(EXERCISE OBJECTIVE) Scan the material below for the string "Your", and copy every line where it shows up.

(MATERIAL FOR THIS EXERCISE)
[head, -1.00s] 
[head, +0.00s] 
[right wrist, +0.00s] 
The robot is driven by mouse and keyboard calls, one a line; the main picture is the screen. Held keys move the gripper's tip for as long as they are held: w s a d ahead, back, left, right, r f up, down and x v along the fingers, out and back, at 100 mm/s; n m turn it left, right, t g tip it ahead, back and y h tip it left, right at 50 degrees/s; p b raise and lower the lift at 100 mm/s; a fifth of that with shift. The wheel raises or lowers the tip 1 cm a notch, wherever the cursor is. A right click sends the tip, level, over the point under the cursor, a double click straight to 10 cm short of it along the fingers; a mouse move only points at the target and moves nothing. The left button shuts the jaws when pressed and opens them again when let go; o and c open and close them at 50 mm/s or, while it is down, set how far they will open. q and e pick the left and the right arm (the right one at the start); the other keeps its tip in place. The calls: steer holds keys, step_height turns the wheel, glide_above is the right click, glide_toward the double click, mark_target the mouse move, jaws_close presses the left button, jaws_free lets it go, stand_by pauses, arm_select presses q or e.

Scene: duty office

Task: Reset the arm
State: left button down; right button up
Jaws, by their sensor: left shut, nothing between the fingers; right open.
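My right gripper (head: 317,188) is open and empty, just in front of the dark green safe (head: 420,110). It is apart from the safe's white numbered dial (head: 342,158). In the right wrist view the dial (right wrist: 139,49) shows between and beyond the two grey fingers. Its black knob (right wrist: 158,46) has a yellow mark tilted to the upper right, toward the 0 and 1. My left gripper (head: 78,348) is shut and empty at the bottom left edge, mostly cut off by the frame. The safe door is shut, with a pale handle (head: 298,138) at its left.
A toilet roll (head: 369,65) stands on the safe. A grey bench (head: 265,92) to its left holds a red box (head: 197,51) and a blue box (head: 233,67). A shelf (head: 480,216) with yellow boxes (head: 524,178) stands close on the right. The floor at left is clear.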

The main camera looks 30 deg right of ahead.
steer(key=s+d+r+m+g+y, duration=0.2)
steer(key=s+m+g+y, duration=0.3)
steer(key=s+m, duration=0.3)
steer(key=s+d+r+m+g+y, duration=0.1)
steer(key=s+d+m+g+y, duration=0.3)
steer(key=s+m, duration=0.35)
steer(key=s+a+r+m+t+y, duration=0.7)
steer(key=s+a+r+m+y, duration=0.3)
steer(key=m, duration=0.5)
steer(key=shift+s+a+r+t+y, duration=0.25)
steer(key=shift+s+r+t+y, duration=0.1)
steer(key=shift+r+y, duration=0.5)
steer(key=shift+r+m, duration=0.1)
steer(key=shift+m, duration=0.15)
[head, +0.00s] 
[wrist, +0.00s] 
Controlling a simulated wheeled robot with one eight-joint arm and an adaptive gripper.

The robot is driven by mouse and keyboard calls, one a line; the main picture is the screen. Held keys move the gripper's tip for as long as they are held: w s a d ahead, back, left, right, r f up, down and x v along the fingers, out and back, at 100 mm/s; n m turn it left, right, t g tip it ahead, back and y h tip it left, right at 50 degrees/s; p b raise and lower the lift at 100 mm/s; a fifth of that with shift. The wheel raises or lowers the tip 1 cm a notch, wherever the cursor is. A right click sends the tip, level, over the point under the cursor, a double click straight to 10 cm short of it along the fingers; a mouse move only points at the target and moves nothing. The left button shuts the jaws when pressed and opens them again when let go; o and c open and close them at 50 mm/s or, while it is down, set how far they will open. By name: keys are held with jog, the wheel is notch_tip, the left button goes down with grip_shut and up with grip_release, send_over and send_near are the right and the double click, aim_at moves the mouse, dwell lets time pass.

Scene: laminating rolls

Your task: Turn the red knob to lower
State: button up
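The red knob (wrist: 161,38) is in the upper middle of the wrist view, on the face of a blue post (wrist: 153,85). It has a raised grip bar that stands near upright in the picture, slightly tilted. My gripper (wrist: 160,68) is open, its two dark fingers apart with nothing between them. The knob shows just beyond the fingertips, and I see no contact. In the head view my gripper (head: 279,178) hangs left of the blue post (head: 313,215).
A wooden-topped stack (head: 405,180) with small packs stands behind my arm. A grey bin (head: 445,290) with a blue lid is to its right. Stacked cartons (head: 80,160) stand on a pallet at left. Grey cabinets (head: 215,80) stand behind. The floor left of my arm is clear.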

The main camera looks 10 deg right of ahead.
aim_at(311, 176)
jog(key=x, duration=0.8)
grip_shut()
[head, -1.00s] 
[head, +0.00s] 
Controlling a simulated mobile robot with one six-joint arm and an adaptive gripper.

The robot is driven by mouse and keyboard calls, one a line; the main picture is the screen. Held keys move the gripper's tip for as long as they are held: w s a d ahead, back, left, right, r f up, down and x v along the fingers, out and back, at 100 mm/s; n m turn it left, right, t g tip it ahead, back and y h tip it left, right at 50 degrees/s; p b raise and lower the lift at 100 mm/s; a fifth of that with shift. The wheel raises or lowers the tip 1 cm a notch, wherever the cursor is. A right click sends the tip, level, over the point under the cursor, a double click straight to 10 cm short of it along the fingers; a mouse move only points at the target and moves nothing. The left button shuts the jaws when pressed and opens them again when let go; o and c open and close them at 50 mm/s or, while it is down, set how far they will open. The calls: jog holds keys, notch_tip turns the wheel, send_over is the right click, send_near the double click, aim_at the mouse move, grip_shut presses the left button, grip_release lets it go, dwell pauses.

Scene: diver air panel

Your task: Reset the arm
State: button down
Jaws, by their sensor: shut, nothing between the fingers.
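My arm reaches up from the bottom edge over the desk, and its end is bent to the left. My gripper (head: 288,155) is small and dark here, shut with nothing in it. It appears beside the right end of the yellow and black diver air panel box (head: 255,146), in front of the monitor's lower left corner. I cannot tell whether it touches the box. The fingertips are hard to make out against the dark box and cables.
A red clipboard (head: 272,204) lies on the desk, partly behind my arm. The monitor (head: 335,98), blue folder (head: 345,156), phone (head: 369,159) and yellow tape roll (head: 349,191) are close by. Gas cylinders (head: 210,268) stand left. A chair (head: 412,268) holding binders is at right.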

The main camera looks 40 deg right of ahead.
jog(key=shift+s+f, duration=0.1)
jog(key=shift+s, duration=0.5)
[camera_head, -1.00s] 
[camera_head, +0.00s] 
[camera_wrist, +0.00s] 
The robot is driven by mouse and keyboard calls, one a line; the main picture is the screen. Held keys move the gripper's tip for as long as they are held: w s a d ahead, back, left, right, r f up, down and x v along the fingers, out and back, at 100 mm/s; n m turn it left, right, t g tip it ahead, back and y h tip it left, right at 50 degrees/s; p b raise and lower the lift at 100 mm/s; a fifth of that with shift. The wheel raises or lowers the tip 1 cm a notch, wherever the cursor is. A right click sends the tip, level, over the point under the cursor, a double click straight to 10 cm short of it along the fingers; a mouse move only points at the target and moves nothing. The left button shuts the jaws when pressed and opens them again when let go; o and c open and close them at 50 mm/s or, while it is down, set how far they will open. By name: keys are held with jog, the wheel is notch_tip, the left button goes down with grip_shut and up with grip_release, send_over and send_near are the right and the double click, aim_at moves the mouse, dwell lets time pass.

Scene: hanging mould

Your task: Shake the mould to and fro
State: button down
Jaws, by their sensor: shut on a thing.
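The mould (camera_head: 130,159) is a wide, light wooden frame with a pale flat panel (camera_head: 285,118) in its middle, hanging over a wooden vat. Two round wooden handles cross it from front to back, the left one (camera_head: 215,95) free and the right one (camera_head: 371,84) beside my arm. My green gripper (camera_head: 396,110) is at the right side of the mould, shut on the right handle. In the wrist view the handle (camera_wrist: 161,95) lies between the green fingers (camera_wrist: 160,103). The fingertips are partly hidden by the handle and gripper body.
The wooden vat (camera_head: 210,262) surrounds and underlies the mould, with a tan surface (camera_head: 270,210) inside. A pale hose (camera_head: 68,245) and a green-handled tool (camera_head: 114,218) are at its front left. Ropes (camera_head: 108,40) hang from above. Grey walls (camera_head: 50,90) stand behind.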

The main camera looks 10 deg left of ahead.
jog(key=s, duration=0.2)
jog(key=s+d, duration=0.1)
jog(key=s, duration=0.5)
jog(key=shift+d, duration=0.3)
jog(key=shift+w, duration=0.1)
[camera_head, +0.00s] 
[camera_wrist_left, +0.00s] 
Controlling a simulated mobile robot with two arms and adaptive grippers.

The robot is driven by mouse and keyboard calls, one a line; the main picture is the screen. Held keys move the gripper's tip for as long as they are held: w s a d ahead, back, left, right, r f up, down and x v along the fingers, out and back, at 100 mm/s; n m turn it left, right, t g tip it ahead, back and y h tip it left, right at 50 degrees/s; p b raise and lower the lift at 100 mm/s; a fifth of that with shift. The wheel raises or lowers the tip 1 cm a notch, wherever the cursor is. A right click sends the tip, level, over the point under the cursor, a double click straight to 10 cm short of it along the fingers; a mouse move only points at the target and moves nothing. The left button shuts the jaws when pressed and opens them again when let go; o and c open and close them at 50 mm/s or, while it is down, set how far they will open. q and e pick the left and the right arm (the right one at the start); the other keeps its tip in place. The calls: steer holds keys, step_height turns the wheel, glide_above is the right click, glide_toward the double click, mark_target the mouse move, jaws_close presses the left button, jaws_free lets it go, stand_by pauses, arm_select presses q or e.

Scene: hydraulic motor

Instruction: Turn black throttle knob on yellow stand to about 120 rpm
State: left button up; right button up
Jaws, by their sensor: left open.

(RESULT OF THIS TASK)
Your task: Turn the red knob to lower
Your task: Reset the arm
Your task: Shake the mould to and fro

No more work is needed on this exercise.